Reviewed by Chuck Rothman
Damien Angelica Walters starts out the February Apex Magazine with “Requiem, for Solo Cello,” a thousand-word story where the protagonist imagines she’s a cello being played by a master cellist. There’s really not much more to it than that. It reads like the main character was a teenager with a crush on a rock star. The writing is colorful, but the story ultimately just presents the situation without much depth (except, I suppose, with a few sexual metaphors), and not a lot to engage you.
“Heirloom Pieces” by Lisa L. Hannett is about Cat, a mother who is going through what seems at first to be a funeral for her daughter Annie. She goes through the sorrow of the event and the memories of her daughter and what she wanted for it, as though she knew she was going to die. It turns out, of course, that we’re really talking about something else. Unfortunately, the twist makes the story murky as the author tries to hide it from the reader and it retroactively makes the behavior of the characters in the story merely red herrings. I find it hard to believe they would act the way they’re portrayed in the situation that’s finally revealed.

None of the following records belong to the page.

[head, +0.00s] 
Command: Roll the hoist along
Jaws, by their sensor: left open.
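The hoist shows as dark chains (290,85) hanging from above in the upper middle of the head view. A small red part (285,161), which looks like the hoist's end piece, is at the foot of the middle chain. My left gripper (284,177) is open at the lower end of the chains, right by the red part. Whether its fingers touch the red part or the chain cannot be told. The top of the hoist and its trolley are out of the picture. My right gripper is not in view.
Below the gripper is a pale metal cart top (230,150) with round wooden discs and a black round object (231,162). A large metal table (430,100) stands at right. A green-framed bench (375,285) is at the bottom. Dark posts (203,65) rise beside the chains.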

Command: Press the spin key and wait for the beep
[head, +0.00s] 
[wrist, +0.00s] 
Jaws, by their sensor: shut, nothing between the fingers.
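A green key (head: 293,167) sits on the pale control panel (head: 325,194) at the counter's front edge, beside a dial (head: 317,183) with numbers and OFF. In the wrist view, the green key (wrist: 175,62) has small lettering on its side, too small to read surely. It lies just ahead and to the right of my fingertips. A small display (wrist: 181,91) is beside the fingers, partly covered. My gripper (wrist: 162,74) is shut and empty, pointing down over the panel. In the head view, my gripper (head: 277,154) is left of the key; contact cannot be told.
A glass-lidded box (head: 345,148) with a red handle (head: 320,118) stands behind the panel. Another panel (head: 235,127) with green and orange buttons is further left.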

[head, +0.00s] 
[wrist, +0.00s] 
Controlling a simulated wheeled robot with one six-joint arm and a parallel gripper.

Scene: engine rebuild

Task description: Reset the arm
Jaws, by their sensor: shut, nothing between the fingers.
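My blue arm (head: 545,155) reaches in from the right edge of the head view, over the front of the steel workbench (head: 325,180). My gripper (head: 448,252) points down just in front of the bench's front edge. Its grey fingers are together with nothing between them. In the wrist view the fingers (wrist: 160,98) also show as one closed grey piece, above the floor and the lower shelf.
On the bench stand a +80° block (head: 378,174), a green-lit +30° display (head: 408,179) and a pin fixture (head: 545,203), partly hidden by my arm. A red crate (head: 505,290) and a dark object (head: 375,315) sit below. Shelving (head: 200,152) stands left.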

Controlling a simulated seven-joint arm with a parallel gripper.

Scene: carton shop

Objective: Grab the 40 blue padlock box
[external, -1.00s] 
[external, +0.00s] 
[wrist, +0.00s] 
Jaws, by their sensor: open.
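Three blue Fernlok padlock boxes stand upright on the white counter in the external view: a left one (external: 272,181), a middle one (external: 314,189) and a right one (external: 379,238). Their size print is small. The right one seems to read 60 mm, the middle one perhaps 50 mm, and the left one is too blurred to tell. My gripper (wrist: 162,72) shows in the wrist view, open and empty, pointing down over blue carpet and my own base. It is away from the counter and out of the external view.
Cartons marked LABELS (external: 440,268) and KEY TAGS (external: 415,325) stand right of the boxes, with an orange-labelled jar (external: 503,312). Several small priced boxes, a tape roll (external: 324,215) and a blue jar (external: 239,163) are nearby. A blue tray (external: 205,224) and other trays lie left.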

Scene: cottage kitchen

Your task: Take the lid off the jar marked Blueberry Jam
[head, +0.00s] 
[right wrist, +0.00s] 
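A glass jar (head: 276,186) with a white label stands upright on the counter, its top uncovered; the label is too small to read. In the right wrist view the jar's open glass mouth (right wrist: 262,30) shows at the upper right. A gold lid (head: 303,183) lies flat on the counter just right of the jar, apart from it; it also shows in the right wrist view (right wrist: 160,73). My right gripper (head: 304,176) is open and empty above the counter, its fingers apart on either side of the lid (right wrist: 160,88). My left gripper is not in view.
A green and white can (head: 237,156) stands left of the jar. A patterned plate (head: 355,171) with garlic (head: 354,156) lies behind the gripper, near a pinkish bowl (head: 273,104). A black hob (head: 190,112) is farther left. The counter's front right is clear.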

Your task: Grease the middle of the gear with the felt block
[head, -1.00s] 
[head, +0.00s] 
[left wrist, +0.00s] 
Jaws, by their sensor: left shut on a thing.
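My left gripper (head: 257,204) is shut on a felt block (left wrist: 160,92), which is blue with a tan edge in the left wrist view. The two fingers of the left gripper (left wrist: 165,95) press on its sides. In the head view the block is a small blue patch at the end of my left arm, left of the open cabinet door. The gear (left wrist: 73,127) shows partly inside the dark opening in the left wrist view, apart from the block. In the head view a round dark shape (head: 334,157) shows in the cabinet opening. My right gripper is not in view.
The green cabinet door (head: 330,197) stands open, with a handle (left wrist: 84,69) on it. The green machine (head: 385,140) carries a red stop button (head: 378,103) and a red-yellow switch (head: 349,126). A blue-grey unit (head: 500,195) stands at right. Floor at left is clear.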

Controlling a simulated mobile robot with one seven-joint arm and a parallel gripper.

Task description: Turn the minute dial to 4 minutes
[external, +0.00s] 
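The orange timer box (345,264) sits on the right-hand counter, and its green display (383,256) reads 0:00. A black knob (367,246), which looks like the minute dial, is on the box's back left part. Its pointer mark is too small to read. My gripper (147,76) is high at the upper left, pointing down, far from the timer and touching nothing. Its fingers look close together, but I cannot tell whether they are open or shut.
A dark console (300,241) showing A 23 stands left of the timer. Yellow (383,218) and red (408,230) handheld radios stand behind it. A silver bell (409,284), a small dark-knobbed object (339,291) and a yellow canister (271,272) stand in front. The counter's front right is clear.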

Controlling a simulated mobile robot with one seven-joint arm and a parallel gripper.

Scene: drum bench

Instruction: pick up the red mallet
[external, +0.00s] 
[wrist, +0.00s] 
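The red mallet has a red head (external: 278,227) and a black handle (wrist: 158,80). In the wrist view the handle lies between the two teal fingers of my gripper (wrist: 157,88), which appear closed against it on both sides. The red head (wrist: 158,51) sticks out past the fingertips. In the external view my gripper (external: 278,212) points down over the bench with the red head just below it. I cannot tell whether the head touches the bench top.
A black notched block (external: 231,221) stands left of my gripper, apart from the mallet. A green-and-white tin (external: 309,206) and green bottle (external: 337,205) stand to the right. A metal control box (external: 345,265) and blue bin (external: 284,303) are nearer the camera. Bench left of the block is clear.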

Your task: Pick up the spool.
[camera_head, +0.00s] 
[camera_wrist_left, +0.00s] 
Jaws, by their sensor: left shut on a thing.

Mary E. Lowd takes a very old SF idea and comes up with a new way to look at it in “Foreknowledge.” It’s using the conceit that you can predict the cause of death of your child even before she is born. The narrator is a woman who is told the unborn baby will die of SIDS, and goes into it knowing that her daughter won’t have much time to live. The story spends far too much time focusing on the narrator’s angst and agony, but when it finally gets to the end, the resolution is wonderfully done. I wish the story were shorter, but the ending is strong enough to put it solidly in the “recommended” column.
“Inhale” by Rhoads Brazos is less than a thousand words, and probably could be cut in half. It’s a description of time running backwards – not particularly new – that ultimately turns into a shaggy God story.
“The Best Little Cleaning Robot in All of Faerie” by Susan Jane Bigelow is quite different from any other story in this issue, mainly because it shows a delightful sense of humor and is fun to read. Fleet Cleaning Robot SFN–7894–Z (nicknamed Ms. Clean) is aboard the spaceship Zinnia when the crew is magically rendered asleep and the ship is invaded by goblins. They’re out to find Hob, the only member still conscious, who has been banished from his land by the Nightmare Duke. They wake Sgt. Ndala to help them to go into his world, and who does the one logical thing when fighting magical creatures: she brings a tank. The mix of fantasy and science fiction never seems strained and the story is a joy.
It’s been awhile since I reviewed Apex and this is a far weaker issue than the previous ones. Two of the five are all about twists, and the others sacrifice basic storytelling for a litany of images. It would have been better if they had managed to do both.